I would like to start the ball rolling with any people into Zen, specifically if you use koans as part of your practice. Are the ideas on the threads about maths and consciousness worthy of incorporating into meditations about counter-intuitive stuff. Using "It's not possible, but that's how the universe works. What do you say to that?" as part of letting go what you think of as reality, or simply along the lines that there is no answer, but you have to give one?

trusolo
14 May 20, 20:34
Hi Phil,

I am not a zen practitioner, I have only read books on it so my knowledge is purely academic. Isn’t the idea of koans to stop conceptual thinking, which invariably has self-view involved and hence is always dualistic? When one stops that whatever words or actions are offered as response are the “answers”. In mathematical and scientific knoeledge-gathering, the mystery is the stage before one hears somewhat cryptic and profound-sounding statements. Unfortunately, even if one knows some profound scientific or mathematical ideas, they are usually so far removed from daily experience that it remains an intellectual experience. Plus they are still temporary conventional mental conceptions, not any kind of absolute truths.
But I would agree that knowing and understanding the current scientific theories can definetely help with issues involving self-view, consciousness, conscious action, free will etc.

I was in fact thinking that the koan type of instructional practice might be good for some fields of science and maths, especially ones involving counter-intuitive concepts - better than just dry textbook stuff.

Aloka
14 May 20, 21:18
I would like to start the ball rolling with any people into Zen, specifically if you use koans as part of your practice

I was previously a long-term Vajrayana practitioner, and I now prefer the Theravada Thai Forest Tradition lineage of Ajahn Chah, so I'm not a Zen practitioner! - However, I came across this article :"The Math Koan" at the Lion's Roar website and thought it might be of interest here.

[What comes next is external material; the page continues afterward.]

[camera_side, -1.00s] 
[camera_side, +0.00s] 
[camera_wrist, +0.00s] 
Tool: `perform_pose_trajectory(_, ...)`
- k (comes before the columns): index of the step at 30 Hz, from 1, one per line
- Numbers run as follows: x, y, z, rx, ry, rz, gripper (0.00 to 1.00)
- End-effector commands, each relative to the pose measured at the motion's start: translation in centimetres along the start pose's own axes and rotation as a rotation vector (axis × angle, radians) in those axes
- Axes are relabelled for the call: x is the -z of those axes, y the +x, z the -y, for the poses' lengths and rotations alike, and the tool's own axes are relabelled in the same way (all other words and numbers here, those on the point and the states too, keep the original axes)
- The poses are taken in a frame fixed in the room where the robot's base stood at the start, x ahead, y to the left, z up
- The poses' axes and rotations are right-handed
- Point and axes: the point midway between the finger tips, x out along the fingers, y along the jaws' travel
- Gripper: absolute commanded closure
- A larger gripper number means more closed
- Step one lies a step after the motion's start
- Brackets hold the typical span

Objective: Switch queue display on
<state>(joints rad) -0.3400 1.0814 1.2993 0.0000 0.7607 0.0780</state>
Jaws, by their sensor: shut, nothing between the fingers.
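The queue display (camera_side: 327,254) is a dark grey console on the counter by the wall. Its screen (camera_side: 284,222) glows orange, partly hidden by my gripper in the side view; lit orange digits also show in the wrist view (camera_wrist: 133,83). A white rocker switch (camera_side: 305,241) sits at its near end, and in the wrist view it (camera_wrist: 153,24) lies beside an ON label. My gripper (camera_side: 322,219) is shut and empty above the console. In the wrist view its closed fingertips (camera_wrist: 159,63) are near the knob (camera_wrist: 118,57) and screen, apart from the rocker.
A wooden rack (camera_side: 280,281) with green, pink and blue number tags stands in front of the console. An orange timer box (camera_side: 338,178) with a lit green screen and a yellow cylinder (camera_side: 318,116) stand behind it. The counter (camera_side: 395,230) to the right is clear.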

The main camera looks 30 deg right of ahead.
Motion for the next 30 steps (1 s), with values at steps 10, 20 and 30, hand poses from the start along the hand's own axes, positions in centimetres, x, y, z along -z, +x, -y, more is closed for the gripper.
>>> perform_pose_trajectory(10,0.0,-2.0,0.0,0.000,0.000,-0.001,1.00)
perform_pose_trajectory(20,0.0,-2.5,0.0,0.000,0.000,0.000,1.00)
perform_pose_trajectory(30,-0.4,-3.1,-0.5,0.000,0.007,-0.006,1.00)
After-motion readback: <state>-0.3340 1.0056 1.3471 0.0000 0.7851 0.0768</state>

https://www.lionsroar.com/the-math-koan/


:hands:

philg
15 May 20, 00:08
Hi both. An interesting article which brings in elements of how koans work. It really doesn't matter what the koan is, it's the process that it induces in the mind. I would add that it's an intensely destructive process because it builds up a tension which can't be resolved, at least not logically. The aim of the teacher in terms of koans is to keep the pot boiling in the student, not accepting any answer yet demanding one. If done properly then something happens. As the article says, "They work at it and it works at them, until suddenly the “problem” drops away and they communicate its meaning without speaking a word." In Buddhist terms, clinging is destroyed.

Aloka
15 May 20, 03:53
they communicate its meaning without speaking a word.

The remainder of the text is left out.